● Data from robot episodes
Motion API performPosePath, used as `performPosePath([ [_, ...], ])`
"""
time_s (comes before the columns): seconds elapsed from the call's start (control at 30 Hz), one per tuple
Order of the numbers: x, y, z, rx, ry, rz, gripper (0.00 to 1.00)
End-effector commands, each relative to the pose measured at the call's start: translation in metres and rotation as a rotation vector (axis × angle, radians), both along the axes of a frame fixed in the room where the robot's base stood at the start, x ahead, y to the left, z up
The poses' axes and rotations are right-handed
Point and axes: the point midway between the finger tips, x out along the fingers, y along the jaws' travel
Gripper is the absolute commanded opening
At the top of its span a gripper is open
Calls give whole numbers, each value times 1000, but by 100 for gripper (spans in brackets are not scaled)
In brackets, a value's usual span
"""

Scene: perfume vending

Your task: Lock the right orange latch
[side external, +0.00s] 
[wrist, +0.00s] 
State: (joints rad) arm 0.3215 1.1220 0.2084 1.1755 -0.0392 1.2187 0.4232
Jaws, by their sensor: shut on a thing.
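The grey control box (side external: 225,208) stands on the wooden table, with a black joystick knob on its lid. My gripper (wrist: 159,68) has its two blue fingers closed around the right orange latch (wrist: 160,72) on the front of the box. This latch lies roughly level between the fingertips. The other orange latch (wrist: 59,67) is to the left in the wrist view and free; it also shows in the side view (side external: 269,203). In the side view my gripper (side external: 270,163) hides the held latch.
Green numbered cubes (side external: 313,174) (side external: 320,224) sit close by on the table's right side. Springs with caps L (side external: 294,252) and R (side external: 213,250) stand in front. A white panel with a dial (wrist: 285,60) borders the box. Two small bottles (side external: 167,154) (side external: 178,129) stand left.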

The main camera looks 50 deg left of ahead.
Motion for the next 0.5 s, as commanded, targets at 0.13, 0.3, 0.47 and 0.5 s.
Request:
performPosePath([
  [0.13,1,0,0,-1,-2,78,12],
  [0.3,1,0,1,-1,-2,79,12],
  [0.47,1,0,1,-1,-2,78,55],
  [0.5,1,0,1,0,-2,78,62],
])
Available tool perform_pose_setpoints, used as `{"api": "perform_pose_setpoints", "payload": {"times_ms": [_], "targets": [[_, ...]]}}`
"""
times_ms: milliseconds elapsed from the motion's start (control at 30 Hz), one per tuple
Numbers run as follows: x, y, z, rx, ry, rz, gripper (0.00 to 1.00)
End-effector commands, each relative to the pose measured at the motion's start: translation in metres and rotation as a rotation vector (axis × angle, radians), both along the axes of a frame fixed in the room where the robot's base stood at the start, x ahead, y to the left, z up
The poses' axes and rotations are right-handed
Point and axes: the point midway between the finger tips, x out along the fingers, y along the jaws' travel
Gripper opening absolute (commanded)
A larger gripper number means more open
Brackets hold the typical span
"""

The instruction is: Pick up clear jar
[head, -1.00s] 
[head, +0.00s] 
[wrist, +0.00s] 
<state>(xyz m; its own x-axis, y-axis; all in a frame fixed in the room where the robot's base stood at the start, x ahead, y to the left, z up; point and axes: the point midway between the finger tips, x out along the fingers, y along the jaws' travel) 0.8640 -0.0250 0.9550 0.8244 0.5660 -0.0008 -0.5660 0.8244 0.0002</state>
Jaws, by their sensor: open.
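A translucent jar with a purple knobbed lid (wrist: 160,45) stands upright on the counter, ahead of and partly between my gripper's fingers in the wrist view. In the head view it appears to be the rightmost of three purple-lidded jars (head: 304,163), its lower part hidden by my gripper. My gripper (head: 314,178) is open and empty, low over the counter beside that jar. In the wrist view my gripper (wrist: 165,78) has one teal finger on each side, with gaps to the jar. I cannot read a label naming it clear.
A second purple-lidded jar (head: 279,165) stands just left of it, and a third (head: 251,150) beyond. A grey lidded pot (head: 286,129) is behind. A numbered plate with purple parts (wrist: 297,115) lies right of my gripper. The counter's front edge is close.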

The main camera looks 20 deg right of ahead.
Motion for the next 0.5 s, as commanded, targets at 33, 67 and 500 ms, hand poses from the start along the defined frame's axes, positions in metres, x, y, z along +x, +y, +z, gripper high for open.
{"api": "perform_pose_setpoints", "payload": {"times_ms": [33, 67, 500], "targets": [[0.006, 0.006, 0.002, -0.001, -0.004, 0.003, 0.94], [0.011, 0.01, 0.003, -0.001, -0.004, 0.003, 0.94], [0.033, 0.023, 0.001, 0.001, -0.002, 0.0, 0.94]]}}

● What the exercise asks
Transcribe the lines above from the one with "The main camera looks 50 deg left of ahead." through the one with "Numbers run as". Include both ends and leave out every other line.

● Answer to this problem
The main camera looks 50 deg left of ahead.
Motion for the next 0.5 s, as commanded, targets at 0.13, 0.3, 0.47 and 0.5 s.
Request:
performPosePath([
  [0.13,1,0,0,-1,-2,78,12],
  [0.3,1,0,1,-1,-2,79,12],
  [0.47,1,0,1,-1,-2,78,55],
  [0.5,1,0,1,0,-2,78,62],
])
Available tool perform_pose_setpoints, used as `{"api": "perform_pose_setpoints", "payload": {"times_ms": [_], "targets": [[_, ...]]}}`
"""
times_ms: milliseconds elapsed from the motion's start (control at 30 Hz), one per tuple
Numbers run as follows: x, y, z, rx, ry, rz, gripper (0.00 to 1.00)

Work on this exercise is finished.